Go forth, and live out all your Ken Block fantasies in Ford’s little rally peanut. It’s so very, very green that it’s practically sponsored by Monster anyway. Get involved in your local rallycross group, and learn to drive it well on loose surfaces. But most of all, take care of it, and it will take care of you. Oh, and thank your parents if they’re coughing up the $10K.
Expert #4: David Tracy - Enabler Of Bad Habits
Oh man, your first car. This is a big deal, as it can shape the rest of your life, so no pressure. NO PRESSURE. When I look back on my high school experience, I can think of quite a few friends who have stuck with the same brand they owned when they were kids. Except now, instead of a ratty old Jetta, they’ve got new GTIs, and instead of Civics with fartcans, they’re rolling around in Civic Sis.
My first car was a 1998 Grand Cherokee ZJ, a vehicle that inspired me to move to Detroit and work as a Jeep engineer, and then to start hoarding CJs, J10s and XJs. And my life has worked out perfectly fine.

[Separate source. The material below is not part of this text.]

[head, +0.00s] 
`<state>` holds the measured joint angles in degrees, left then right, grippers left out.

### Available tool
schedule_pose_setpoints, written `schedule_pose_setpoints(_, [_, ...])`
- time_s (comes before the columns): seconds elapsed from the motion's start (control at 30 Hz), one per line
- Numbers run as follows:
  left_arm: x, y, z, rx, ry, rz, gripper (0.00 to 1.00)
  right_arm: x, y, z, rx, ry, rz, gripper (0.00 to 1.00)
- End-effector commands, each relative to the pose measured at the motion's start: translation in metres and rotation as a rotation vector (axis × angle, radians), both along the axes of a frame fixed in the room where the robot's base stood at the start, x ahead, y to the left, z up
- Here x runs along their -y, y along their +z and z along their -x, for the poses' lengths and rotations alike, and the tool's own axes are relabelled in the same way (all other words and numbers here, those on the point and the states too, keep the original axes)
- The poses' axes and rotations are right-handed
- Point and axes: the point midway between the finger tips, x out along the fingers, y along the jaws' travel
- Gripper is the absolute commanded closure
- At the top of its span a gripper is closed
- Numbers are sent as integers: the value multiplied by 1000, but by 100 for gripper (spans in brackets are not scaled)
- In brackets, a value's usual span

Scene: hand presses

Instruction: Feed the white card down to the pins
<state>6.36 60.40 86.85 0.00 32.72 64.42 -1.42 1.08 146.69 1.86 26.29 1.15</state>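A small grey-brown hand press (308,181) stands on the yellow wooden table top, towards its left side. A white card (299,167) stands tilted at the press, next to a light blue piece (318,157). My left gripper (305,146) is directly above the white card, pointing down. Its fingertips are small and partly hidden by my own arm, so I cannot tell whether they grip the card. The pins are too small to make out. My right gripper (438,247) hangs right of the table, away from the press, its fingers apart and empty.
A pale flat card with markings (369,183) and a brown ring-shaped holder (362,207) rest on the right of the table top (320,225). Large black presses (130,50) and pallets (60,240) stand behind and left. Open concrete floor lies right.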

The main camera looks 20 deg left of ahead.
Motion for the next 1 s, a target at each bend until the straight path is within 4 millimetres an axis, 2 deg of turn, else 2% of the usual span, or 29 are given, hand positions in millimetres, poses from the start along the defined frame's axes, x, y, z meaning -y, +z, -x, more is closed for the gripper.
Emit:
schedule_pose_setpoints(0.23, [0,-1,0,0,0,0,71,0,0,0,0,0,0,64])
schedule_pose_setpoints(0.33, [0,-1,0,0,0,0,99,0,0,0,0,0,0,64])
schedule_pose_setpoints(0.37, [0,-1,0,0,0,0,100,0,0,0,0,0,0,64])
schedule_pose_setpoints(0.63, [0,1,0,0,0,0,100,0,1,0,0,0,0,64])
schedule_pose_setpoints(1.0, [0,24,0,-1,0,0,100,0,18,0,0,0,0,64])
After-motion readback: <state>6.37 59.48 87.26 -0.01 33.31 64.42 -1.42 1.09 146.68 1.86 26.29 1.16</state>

My point is, this decision could change your life for better or for worse, and seeing as I only want the very best for you, I’m going to have to turn you on to the whole “Jeep thing.” What you really should get is a Cherokee XJ with a manual transmission, because they’re dirt cheap and reliable as anything on earth. But, since I can’t find one on your local Craigslist, and because you’ve got a baller’s budget, here’s a 1999 Wrangler for under nine grand.
It’s got the four-liter under the hood, and a manual transmission. And I know, you said you want the thing to be “sporty,” but let’s be honest, anything will feel “sporty” to you. It’s a car. It beats walking. I remember the first time I drove my Grand Cherokee, and thought that four-liter under the hood was a total beast (in reality, that vehicle is far too heavy for that engine).
It’s all relative, and you’ll find the Wrangler plenty “sporty.” Plus, it’s four-wheel drive, so it will kick butt in the snow, and you can modify it for dirt cheap with random pieces from your local trash-heap.
As for the “talking to girls” bit, you’re on your own there. But let me know what you figure out.